Было бы ошибочно думать, что активность секретной службы обеих враждующих сторон концентрировалась в основном на добывании информации. Мы уже видели, насколько энергично действовала английская разведка в разжигании вандейского мятежа, в подстрекательстве республиканских генералов к измене, в организации покушения на Наполеона, в печатании фальшивых ассигнаций. Печатание их, как уже отмечалось, начали французские священники-эмигранты, но потом столь богоугодным делом занялось само английское правительство.

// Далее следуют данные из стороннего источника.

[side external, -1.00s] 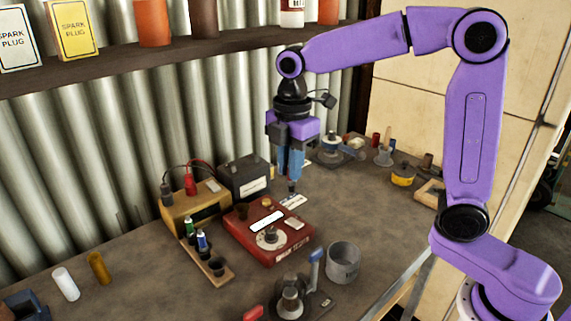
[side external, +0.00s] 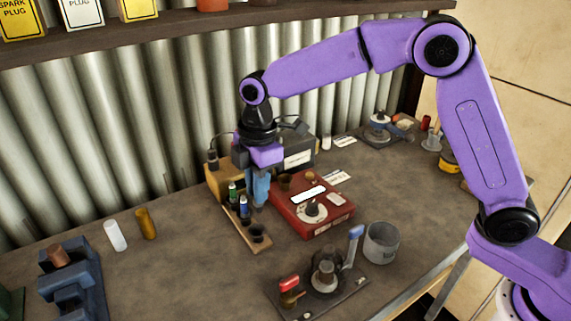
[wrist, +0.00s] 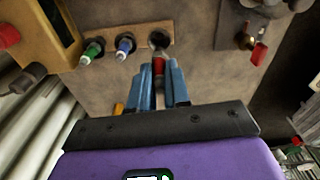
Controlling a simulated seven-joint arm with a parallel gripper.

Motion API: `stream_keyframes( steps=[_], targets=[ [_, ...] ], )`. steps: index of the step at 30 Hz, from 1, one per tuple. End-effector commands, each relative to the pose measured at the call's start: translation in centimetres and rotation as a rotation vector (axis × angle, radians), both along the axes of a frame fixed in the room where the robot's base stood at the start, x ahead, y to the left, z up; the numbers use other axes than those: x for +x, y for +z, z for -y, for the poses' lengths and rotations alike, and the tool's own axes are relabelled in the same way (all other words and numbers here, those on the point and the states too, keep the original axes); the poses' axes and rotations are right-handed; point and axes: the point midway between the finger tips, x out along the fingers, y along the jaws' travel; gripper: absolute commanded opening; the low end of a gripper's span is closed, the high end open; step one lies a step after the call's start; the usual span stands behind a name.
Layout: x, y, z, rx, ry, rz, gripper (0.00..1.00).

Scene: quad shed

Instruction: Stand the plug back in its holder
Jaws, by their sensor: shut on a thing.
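The holder is a wooden strip (side external: 236,227) with a row of dark cups; it also shows in the wrist view (wrist: 141,39). A green plug (wrist: 92,51) and a blue plug (wrist: 126,46) stand in two cups. The end cup (wrist: 159,38) looks empty and also shows in the side view (side external: 257,235). My gripper (wrist: 159,84) is shut on a small red-banded plug (wrist: 158,66), whose far end points towards the end cup. In the side view my gripper (side external: 261,201) is just above the strip. The gap between plug and cup is hard to judge.
A red tester box (side external: 320,219) stands right of the strip, close to my gripper. A yellow-brown box (side external: 222,184) and dark battery (side external: 299,157) stand behind. A clamp fixture (side external: 324,278) and metal cup (side external: 381,243) are in front.

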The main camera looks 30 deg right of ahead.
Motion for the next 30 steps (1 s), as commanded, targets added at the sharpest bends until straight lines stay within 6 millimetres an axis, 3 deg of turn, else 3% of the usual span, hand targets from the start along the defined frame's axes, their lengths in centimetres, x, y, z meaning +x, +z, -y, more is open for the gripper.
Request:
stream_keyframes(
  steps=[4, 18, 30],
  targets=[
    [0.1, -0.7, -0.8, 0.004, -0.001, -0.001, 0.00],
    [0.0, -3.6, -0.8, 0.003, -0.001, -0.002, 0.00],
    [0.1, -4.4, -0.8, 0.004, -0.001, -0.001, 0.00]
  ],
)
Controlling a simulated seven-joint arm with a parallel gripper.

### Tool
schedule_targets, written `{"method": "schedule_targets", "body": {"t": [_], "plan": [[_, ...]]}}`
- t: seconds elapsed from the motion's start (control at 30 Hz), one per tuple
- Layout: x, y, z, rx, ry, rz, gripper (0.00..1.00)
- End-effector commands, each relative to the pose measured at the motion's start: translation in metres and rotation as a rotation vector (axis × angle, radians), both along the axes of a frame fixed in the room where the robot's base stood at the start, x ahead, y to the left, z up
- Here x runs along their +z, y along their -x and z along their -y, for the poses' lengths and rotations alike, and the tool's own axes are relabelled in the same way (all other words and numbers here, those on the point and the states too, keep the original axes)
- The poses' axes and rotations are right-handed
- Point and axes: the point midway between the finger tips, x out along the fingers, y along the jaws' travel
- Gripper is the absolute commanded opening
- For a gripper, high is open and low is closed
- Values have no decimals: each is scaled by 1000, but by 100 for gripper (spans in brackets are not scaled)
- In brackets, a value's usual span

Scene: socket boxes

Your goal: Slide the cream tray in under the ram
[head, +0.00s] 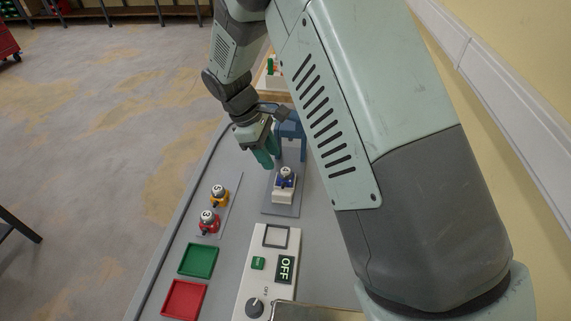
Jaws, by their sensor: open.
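The cream tray (284,197) sits on a grey base plate (281,210) near the middle of the table. It carries a blue piece with a light round knob on top (286,173). The blue press frame (291,130) stands just behind the tray, at the far end of the plate. The ram itself is hard to make out, partly hidden by my arm and gripper. My gripper (266,160) has green fingers pointing down, left of the press and a little behind the tray. It is open and appears apart from the tray.
A green tray (198,260) and a red tray (185,298) lie nearer. A control box with an OFF display (286,268) stands in front of the plate. My arm covers the right side.

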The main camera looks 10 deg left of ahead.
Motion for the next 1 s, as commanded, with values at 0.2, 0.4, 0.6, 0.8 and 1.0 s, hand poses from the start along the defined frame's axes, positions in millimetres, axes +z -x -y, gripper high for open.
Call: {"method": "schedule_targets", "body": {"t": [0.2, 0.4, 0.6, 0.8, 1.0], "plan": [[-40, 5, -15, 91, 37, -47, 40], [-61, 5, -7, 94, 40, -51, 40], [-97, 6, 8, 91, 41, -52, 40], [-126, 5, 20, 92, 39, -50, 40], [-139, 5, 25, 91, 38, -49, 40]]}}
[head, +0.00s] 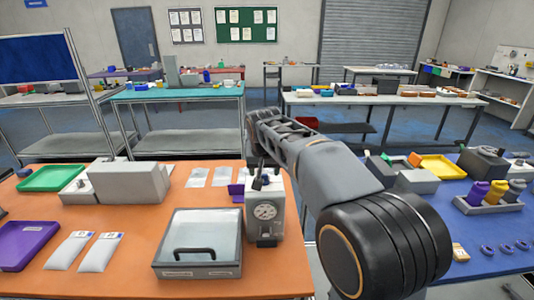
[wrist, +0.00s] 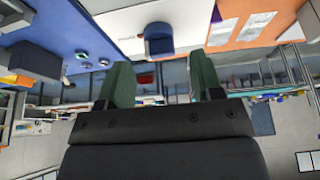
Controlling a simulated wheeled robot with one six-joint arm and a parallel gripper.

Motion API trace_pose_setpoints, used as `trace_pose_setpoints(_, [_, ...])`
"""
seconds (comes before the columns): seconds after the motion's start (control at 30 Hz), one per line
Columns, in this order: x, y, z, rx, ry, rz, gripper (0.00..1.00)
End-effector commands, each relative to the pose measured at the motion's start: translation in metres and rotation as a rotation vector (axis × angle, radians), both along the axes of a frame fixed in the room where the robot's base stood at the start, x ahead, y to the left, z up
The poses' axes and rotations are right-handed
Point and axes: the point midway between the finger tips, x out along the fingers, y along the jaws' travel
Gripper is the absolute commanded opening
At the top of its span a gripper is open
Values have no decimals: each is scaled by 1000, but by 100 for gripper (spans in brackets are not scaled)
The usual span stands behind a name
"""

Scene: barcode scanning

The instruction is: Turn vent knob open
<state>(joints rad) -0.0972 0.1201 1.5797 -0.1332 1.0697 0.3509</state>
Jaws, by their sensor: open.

Справедливости ради надо признать, что святые отцы не могли претендовать на приоритет. Еще до них производством иностранной металлической монеты не раз занимались английские фабриканты, а власти либо смотрели на это сквозь пальцы, как на невинное баловство, либо прямо поощряли, когда это соответствовало целям английской политики. Так, в Пруссии одно время стали исчезать из обращения серебряные талеры. Оказалось, что хозяева одной бирмингемской пуговичной фабрики наладили производство прусской разменной монеты и выменивали ее на талеры, которые увозили в Англию. Так что, заимствуя опыт французских патеров, правительство Питта в то же время следовало уже прочной местной «традиции». Напечатанные в Англии ассигнации отличала добротность, которой славились за границей британские товары. Когда уже при Наполеоне полиции однажды удалось захватить изготовленные в Англии французские деньги на сумму во много миллионов франков, Бонапарт был так поражен их качеством, что приказал «узаконить» конфискованные фальшивые ассигнации и расплачиваться ими с военными поставщиками.

Не менее активно действовала английская секретная служба в сотрудничестве с дипломатией во всех европейских странах (и в Турции), пытаясь использовать их в столкновении с Францией. На юге Италии в 1799 г. англичане стояли за спиной кардинала Руффо, разжигавшего религиозный фанатизм против занявших Неаполь «безбожников» – французов и сотрудничавших с ними итальянских республиканцев. В Константинополе визири, прислушивавшиеся к звону не английского, а французского золота, неожиданно перекочевывали из своих дворцов в казематы Семибашенного замка.